Psychology Today: Infidelity & Social Networks

I was pretty interested in this Psychology Today article, as well: Infidelity See, Infidelity Do.

Basically, Haltzman argues that people who want to stay monogamously married should hang out with other people who have the same desires. The premise is based on the effects of social networks. If you have friends that cheat, Haltzman argues you are more likely to cheat, because you will have a social network that supports bending the rules.

My qualms with this piece: Haltzman doesn’t actually cite any evidence that people who have friends who cheat are more likely to themselves. He mentions a sociology professor who has studied cheating behavior among professional athletes, and he mentions another study which showed that happily married couples who attend religious services are less likely to cheat; he extrapolates from these two studies that people who have friends who cheat or have cheated are more likely to cheat themselves. I can follow his logic, but I am not entirely convinced of his conclusions. (It just seems like there are many other factors at play, and I found his logic a bit simplistic.
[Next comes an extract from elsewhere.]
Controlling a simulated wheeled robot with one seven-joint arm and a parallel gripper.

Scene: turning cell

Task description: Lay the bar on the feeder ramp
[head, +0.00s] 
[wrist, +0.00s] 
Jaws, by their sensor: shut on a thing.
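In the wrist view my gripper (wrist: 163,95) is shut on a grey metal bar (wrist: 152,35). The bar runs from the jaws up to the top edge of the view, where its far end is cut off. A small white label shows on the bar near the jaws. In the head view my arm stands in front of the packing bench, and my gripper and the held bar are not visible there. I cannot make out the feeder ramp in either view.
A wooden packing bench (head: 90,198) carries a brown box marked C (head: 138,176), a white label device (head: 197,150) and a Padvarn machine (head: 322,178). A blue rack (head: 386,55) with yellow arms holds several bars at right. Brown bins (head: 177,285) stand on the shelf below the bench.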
That being said, I think social network theory to be really fascinating, and it makes sense that “birds of a feather flock together.”)

A question I would pose to Haltzman: What if a monogamous couple has friends who are in an open relationship? Is it just a matter of time in this case as well that the monogamous couple try ethical nonmonogamy? I’m not sure what he would say.

I think his advice makes sense: if you are monogamous, and want to remain monogamous, then surround yourself with people who have similar values. It seems really similar to the idea of surrounding yourself with fitness enthusiasts if you are also into exercise, or of surrounding yourself with eco-conscious folks if you are as well. But, I also think it discounts the inevitability of change, and how wonderful it is to have a diverse and dynamic social network that may influence you to change. While cheating is dishonest, and not (in my opinion) a preferred nonmonogamous behavior, it can also open us up to new ways of relating, learning about ourselves, and growing.